Wednesday, December 12, 2012

Universities should increase merit scholarships, but end athletic ones, plus stop giving breaks to legacies

One of the minor threads in the vast patchwork quilt called anti-intellectualism in the mass media is the assault on merit scholarships for college students.  For example, the New York Times used today’s report on the effort of the University of Oklahoma to attract National Merit Scholarship winners to treat the practice of giving these high academic achievers as controversial. To quote the article, penned by Richard Peréz-Peña, Oklahoma’s program touches on a long-running argument within higher education, about the role of ‘merit aid’ — scholarships that schools give on the basis of credentials like grades, test scores or musical skills — versus the aid that nearly all schools give on the basis of a student’s financial need.”

Interestingly enough, the writer cites school officials at Michigan State and Texas A&M as opponents to academic scholarships. These two schools are well known for funding the minor league training of a number of professional football and basketball players. But then again, Oklahoma also gives a lot of money to star athletes.

Inputting “against merit scholarships” into the Google machine will yield hundreds of other articles arguing against giving scholarships to students who are high achievers but don’t need the money.

I can speak with some personal experience on this issue, as seven years ago Northeastern University awarded my son Ezra a full merit scholarship covering room, board and tuition for four years.  Although his mother and I both make incomes that disqualified us from receiving any need-based assistance, I never felt bad about my son taking Northeastern’s money. Ezra maintained a high grade point average in the most advanced academic courses that his urban high school offered, scored highly in his SATs and was involved in a slew of extra-curricular activities. (FYI, he won a number of university and national scholarships for his academic performance at Northeastern and is now getting his PhD in structural engineering at Stanford, funded by a National Science Foundation fellowship.)

By the way, just at his high school alone I knew of at least 10 other students with credentials similar to Ezra’s—different skills and different activities, but all showing a clear demonstration of talent, drive and creativity.  Whatever one wants to say about the overall decline of secondary school education in the U.S., no one can dispute the fact that the best students today are far more educated and skilled than the top dogs of any previous generation.  And that there are more of them now.

To attract top-flight students, Northeastern offers merit scholarships, just as a large number of universities offer room, board and tuition to attract athletes who will help their teams ascend the football and basketball rankings.
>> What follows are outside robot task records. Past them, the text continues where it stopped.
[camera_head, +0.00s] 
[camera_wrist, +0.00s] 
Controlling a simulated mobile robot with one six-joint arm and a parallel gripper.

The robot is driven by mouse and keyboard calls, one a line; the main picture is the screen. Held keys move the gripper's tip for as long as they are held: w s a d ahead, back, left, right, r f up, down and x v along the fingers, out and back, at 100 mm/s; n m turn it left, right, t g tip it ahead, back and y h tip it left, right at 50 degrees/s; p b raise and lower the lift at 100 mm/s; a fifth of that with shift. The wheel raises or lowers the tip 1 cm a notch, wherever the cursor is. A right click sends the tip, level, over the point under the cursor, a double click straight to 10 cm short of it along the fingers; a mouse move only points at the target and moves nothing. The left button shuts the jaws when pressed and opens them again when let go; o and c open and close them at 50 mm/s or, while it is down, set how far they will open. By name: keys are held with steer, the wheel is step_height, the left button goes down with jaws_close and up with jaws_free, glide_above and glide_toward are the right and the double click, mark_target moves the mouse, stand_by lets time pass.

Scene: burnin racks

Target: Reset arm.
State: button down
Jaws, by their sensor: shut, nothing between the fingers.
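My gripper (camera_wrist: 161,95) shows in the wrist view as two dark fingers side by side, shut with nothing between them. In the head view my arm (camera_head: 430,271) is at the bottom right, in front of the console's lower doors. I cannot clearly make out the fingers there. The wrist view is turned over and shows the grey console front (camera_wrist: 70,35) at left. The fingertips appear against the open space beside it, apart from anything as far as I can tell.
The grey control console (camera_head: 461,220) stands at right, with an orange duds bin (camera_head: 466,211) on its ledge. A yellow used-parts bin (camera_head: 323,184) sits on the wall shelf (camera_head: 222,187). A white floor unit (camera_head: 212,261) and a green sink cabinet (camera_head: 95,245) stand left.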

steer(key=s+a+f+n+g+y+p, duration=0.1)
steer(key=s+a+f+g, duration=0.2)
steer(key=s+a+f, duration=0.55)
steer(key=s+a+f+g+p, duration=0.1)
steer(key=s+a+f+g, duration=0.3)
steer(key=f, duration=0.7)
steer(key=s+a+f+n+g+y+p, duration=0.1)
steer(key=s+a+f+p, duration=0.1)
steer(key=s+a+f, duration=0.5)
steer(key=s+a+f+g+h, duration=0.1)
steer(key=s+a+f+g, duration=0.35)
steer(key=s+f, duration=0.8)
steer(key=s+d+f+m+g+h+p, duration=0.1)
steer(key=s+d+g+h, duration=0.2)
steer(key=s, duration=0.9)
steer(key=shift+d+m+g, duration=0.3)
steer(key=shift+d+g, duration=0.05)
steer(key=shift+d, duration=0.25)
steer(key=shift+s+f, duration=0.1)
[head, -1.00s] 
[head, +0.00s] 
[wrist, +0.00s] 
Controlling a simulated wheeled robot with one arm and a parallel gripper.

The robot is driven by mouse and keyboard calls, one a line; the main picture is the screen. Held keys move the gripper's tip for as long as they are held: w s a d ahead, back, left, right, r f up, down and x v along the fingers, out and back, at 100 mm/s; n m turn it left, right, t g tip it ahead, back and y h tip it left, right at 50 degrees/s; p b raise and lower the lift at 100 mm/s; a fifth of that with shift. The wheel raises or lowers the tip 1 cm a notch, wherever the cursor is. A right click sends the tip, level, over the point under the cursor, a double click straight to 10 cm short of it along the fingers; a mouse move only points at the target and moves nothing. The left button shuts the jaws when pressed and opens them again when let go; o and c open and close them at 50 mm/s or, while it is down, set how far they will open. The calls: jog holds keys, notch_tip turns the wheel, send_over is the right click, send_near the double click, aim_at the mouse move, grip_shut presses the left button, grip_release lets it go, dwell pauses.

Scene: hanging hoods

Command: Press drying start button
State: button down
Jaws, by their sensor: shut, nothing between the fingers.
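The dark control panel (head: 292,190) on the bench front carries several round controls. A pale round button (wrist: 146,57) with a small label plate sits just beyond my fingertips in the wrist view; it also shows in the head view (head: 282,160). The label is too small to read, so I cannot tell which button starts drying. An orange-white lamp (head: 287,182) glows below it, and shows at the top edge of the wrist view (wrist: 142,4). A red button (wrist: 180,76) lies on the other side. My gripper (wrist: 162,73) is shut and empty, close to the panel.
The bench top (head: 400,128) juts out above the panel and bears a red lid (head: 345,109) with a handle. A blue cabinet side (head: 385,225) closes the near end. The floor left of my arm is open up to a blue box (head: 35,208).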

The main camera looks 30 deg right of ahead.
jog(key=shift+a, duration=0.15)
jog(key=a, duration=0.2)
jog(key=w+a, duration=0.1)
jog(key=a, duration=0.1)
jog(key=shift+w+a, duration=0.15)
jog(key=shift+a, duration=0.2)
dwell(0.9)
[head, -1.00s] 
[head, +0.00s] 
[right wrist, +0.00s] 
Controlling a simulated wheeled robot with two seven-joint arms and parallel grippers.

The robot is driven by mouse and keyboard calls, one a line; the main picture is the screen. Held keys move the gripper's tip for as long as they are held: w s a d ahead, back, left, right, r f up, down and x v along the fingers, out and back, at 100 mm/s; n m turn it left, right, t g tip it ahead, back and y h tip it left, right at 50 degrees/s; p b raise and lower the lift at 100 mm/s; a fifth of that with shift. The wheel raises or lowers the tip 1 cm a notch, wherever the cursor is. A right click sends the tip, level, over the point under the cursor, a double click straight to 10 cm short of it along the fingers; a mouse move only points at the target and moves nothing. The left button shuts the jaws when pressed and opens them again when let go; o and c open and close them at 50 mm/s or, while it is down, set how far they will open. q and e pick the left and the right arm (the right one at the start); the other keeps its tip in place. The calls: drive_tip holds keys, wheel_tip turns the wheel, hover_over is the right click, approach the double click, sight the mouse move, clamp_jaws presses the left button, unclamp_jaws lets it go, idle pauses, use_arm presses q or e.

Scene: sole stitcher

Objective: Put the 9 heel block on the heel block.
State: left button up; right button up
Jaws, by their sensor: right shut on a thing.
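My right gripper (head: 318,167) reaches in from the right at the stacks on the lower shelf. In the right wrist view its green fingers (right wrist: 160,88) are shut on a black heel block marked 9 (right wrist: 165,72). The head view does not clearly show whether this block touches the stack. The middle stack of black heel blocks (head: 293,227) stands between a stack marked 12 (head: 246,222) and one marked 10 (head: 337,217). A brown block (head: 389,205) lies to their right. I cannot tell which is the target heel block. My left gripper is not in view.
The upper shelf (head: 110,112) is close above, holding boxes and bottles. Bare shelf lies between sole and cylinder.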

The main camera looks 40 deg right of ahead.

If you take the scholarship from my son, then take away the athletic scholarship from the suburban kid who went to sleep-away football camp every summer.  At least the academic scholarship has something to do with the mission of higher education. 

The scandal is not that a well-off kid got a scholarship. 

The scandal is that there are too few merit scholarships for the number of deserving students.   Instead of ending merit aid, as many colleges are threatening to do, merit and need scholarships should be expanded and athletic scholarships should be completely eliminated.   

Another scandal is that too many talented high school students in poor school districts do not get the same opportunities to learn and excel that the kids in richer school districts and independent private schools get.  Universities would do more for fairness if they used their enormous resources to make access to educational opportunity available to all children.

And yet another scandal is the fact that too many high school students end up going to college when instead they should be in vocational or career training.  While 70% of all high school graduates go to college, a far lower percentage of all jobs require a four-year college education.  That great disconnect leads to college graduation rates of about 50% and a whole lot of young people with a lot of debt and nothing to show for it.

And how about the large number of places reserved for legacies and athletes? A study a few years ago showed that both these groups get bigger breaks on their SAT scores than minorities do. There’s something scandalous when my son’s truly brilliant chess buddy complains that legacies hold back the class and impede his education at one of America’s very most prestigious universities.

Yes, there’s a lot to fix in higher education, and not just in the process by which high school seniors are selected.  I don’t think that ending merit scholarships to deserving kids belongs on higher education’s agenda for change, and it befuddles me why media outlets like the Times want to keep it there. 

In youth chess, my son learned that there is nothing wrong about giving a trophy to the winner, but that it is unfair if a deserving kid doesn’t have a chance to compete. That’s the real problem for higher education, and one that not just colleges, but school districts and all levels of government should seek to solve.